Valor: Mas o governo não precisa dessa receita da CPMF? Em um cenário de crise sem precedentes, queda na arrecadação, fundos de participação de Estados e municípios [FPM e FPE] despencando, IPI em queda, acham que a solução é reintroduzir CPMF? Na prática, aprovar a CPMF hoje é tirar o oxigênio de quem conseguiu ficar de pé. Era importante apertar a mão para reformar o ICMS. Algo que foi, aliás, pensado pelo então secretário-executivo do ministro Guido Mantega, que era Nelson Barbosa, hoje ministro da Fazenda.

Valor: Barbosa não deveria representar uma virada no governo?

Pinheiro: Ficou como um anúncio não realizado. Liguei para ele no dia seguinte à posse. Gosto muito dele. Competente, uma figura boa, tem paciência para ouvir. Era o cara que tinha começado a batalha do ICMS. Não deu em nada. Nelson é contra? Acho que não. O Nelson ministro do Planejamento, meses atrás, falava que era um bom projeto. Nelson recebeu uma galinha pulando, uma coisa quente.

Valor: A presidente vai sofrer impeachment?

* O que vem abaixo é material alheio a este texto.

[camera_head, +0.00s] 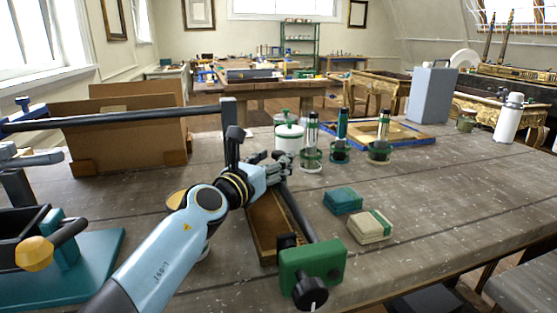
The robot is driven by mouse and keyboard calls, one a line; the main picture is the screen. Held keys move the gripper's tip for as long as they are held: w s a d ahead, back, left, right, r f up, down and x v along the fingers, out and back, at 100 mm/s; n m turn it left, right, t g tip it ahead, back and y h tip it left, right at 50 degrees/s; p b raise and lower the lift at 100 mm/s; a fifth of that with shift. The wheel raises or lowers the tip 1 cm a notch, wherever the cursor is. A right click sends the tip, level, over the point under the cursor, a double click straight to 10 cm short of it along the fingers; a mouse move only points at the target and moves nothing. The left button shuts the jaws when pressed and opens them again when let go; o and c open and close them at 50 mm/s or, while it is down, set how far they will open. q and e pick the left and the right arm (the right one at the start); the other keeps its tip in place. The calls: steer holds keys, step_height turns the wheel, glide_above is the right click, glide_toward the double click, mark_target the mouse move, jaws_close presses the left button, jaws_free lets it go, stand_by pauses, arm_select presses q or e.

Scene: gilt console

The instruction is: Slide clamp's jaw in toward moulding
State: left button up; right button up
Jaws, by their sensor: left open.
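My left gripper (283,164) is open at mid-table, at the far end of a clamp with a dark bar (298,210). The clamp's green head (312,264) with a black knob is at the near end. A brown wooden moulding (264,228) lies along the left side of the bar. My forearm and wrist hide part of its left side. The fingers overlap the far end of the bar; I cannot tell whether they touch the clamp's jaw, which is hard to make out there. My right gripper is not in view.
Another long dark bar (130,117) crosses the upper left, before brown boards (120,140). Green-based jars (311,150) and a white pot (289,138) stand behind the gripper. Teal (342,200) and beige (370,227) blocks lie to the right. The right tabletop (460,190) is mostly clear.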

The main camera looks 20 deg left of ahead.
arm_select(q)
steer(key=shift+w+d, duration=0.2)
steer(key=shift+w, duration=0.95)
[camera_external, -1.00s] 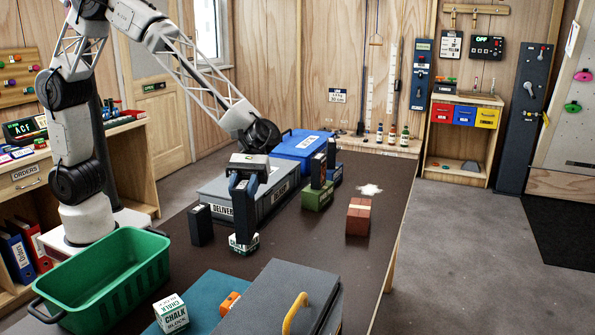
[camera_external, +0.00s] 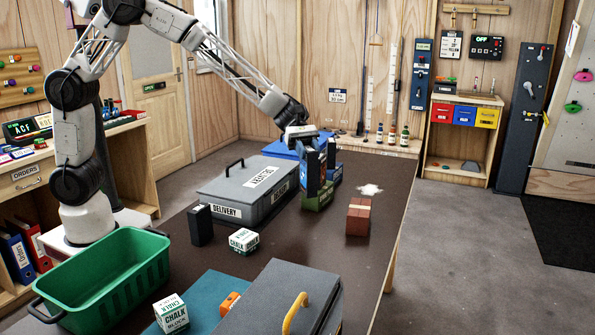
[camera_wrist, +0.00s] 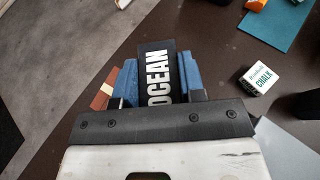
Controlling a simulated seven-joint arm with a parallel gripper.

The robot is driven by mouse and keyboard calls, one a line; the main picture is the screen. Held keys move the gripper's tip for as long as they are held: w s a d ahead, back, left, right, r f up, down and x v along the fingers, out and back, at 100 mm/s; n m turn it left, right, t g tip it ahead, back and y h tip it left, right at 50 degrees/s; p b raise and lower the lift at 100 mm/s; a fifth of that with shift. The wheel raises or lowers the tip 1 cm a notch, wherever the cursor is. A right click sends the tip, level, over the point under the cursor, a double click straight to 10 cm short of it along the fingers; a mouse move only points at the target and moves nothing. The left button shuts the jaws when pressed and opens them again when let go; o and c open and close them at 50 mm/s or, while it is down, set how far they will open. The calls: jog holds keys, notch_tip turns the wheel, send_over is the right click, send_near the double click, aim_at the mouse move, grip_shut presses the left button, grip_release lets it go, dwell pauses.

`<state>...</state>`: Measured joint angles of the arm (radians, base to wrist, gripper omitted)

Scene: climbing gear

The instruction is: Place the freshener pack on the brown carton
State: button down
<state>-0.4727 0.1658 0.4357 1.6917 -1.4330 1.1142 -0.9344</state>
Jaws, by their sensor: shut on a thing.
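The freshener pack is a dark upright block lettered OCEAN (camera_wrist: 157,72), between the two blue fingers in the wrist view. My gripper (camera_external: 315,178) is shut on it, above the green carton (camera_external: 318,201) at the table's middle. The fingers hide much of the pack in the external view, and I cannot tell whether it still touches the green carton. The brown carton (camera_external: 358,218) stands to the right, nearer the table's right edge, with nothing on top. Part of it shows at the left of the fingers in the wrist view (camera_wrist: 102,98).
A blue carton with a dark block (camera_external: 331,154) on it stands just behind. The grey delivery box (camera_external: 228,194) is left of the gripper. A chalk block (camera_external: 244,241), a black block (camera_external: 200,225) and a green basket (camera_external: 122,302) are nearer.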

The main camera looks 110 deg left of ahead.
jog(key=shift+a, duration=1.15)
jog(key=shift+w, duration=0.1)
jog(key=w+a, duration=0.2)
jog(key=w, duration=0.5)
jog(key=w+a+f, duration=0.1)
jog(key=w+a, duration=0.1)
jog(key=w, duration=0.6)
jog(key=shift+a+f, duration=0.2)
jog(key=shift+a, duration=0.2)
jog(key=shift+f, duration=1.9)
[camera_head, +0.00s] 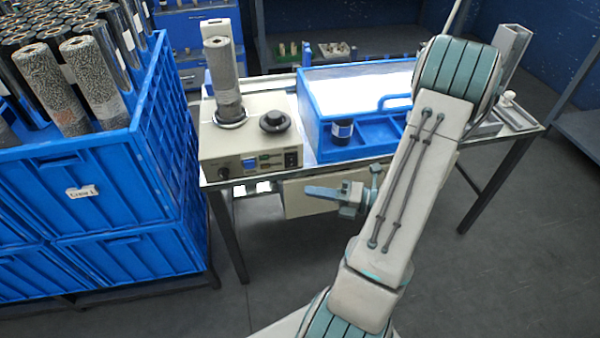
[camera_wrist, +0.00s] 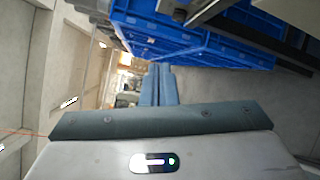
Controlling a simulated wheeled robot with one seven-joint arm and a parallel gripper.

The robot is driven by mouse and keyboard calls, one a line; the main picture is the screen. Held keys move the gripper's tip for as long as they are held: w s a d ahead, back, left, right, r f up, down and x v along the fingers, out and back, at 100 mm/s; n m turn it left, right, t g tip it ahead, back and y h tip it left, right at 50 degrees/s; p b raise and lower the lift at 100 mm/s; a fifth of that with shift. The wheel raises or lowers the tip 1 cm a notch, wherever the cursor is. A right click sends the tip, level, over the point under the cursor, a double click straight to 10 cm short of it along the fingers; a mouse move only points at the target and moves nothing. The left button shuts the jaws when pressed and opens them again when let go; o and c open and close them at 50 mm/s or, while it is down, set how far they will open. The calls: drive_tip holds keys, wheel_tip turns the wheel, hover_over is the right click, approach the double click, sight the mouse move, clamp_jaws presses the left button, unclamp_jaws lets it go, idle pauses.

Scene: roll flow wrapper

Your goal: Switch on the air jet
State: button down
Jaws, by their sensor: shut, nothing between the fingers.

Pinheiro: O cenário piorou consideravelmente. À parte da materialidade da denúncia, o que a gente tem na Câmara hoje é um julgamento na política. Todo mundo acha absurdo quando fala isso, mas o papel da Câmara é na política. Claro que tem de ter um motivo, exige-se legalidade. Mas o que agravou é a situação política e econômica. Esse dois fatores levaram a um processo externo de crítica ao governo.

Valor: Não deveria ser um julgamento técnico?

Pinheiro: Quando FHC era presidente, tentamos encaixar um bocado de impeachment contra ele. Briguei contra o governo FHC no processo de privatizações. A marcha dos 100 mil que fizemos aqui na Esplanada dos Ministérios, quando eu era líder da bancada do PT, um dos pontos era o impeachment, sob a alegação de que ele havia cometido uma série de erros na economia.

Valor: Então o senhor avalia que a política vai derrubá-la?

Pinheiro: A presidente tem um agravante, que é a situação da economia. O governo tem que retomar o curso e ao mesmo tempo se mobilizar para o impeachment não ter êxito. Imagina como está a cabeça de quem está lá [no Planalto]. Até por isso reclamo: nessas horas, é preciso abrir os ouvidos, escutar um pouquinho, ver se os outros tem contribuições a dar e não apenas ver o Parlamento como um bando de apertadores de botão de "sim" ou "não". Poderiam se adiantar e produzir coisas aqui no Senado antes de o processo chegar, caso chegue, criar um outro clima. Não dá para cravar de forma peremptória. Mas é tão grave que o presidente do Senado diz: 'Espero que não chegue aqui'. Não sei se é desejo dele ou ele está receoso de quando isso chegar.

Valor: Como será o processo no Senado?

Pinheiro: Extremamente árido. O foro de deliberação para aceitar o processo, o que já afasta a presidente, é maioria simples. A facilidade da abertura é muito grande. E haverá uma pressão enorme sobre o Senado para resolver logo o processo e permitir o pleno funcionamento do novo governo, que já estará de forma interina. Se o processo se arrastar aqui até setembro, o país continuará na bancarrota? E esse novo presidente vai pegar que país? Porque, se acham que vai pegar um país inteiro, ledo engano. Então avalio que o Senado conviverá com essa pressão.

Valor: Como o senhor vai votar?

Pinheiro: Tenho posição. Mas costumo brincar que ninguém escolhe sofrer por antecipação. Então, não falo.

Valor: Qual o futuro do PT?

Pinheiro: Primeiro, registro que não falo com revanchismo, ok? Minha saída do PT foi com dor no coração. Mas vamos ter muitas dificuldades nas eleições de 2018, seja com Dilma ou não. O histórico até este momento vai pesar. O partido precisa fazer uma rediscussão. Falei com Tarso Genro há um mês e ele me pediu: 'Pinheiro, tenha calma. Eu também estou pensando em sair, mas é melhor aguardar um pouco, pensar em refundar o partido'. E tudo em um momento complicado porque, se o governo resistir, o PT terá de pensar sua reformulação nesse meio do caminho, trocar o pneu com o caminhão descendo a ladeira.

Valor: Temer na Presidência é solução?

Pinheiro: Não quero ser catastrófico, mas não consigo comprar essa comparação entre Michel e Itamar Franco. O tempo é outro e esse Itamar de agora é bem diferente. Nada pessoal contra ele. Temer pode me surpreender em sua capacidade de conciliar, mas não acredito. Ele não conseguiu unificar nem o partido dele, quanto mais a nação. A experiência dele no PMDB não é de boa concertação. Não sei se ele tem os atributos necessários a este momento de nossa história.